La transformation directe à moindre énergie de la lumière du soleil
en énergie chimique répondrait grandement aux préoccupations
énergétiques actuelles. Ce phénomène existe déjà dans la nature où
les plantes vertes ont développé la photosynthèse : elles utilisent
la lumière du soleil pour synthétiser, à partir d'eau et de dioxyde
de carbone, des substances riches en énergie telles que les sucres.

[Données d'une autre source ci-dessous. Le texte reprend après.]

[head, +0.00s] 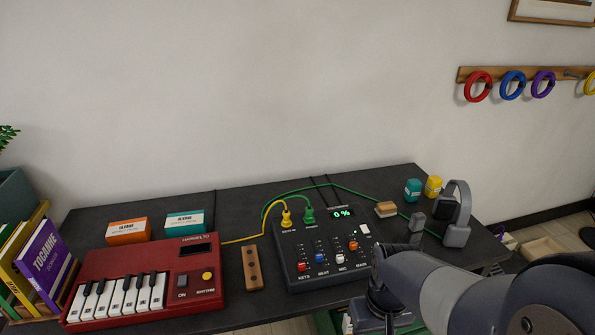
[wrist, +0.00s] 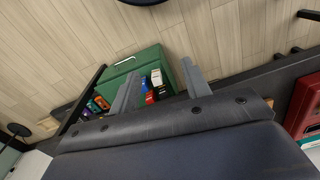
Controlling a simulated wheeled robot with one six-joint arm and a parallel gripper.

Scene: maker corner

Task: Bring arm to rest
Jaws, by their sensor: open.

Cependant, les cellules végétales, au sein desquelles ces
transformations ont lieu sont très complexes et très sensibles. Les
scientifiques essayent par des procédés catalytiques de simuler ces
processus dans des systèmes artificiels dans la perspective d'un
usage commercial futur.
Jusqu'à présent, les scientifiques de Berlin étaient parvenus à
stocker jusqu’à 5% de l’énergie solaire de manière chimique sous
forme d’hydrogène au moyen d'une simple cellule solaire, avec
l'espoir de porter cette capacité à 9% dans un proche l’avenir.
(*)
L'avantage de la photosynthèse artificielle est qu'elle ne fait pas
appel à diverses procédures "couplées", telles par exemple les
techniques où l'électricité solaire ou éolienne est utilisée pour
produire de l'hydrogène par électrolyse de l'eau, induisant un
surcoût prohibitif. Au contraire, la cellule solaire au silicium
utilisée par les chercheurs berlinois est combinée à une couche de
métal, entrant elle-même en contact avec une couche d'eau
supplémentaire. Par excitation de la lumière solaire, une tension
apparaît entre l'oxyde de métal et la cellule, fractionnant les
molécules d'eau en molécules d'hydrogène et d'oxygène.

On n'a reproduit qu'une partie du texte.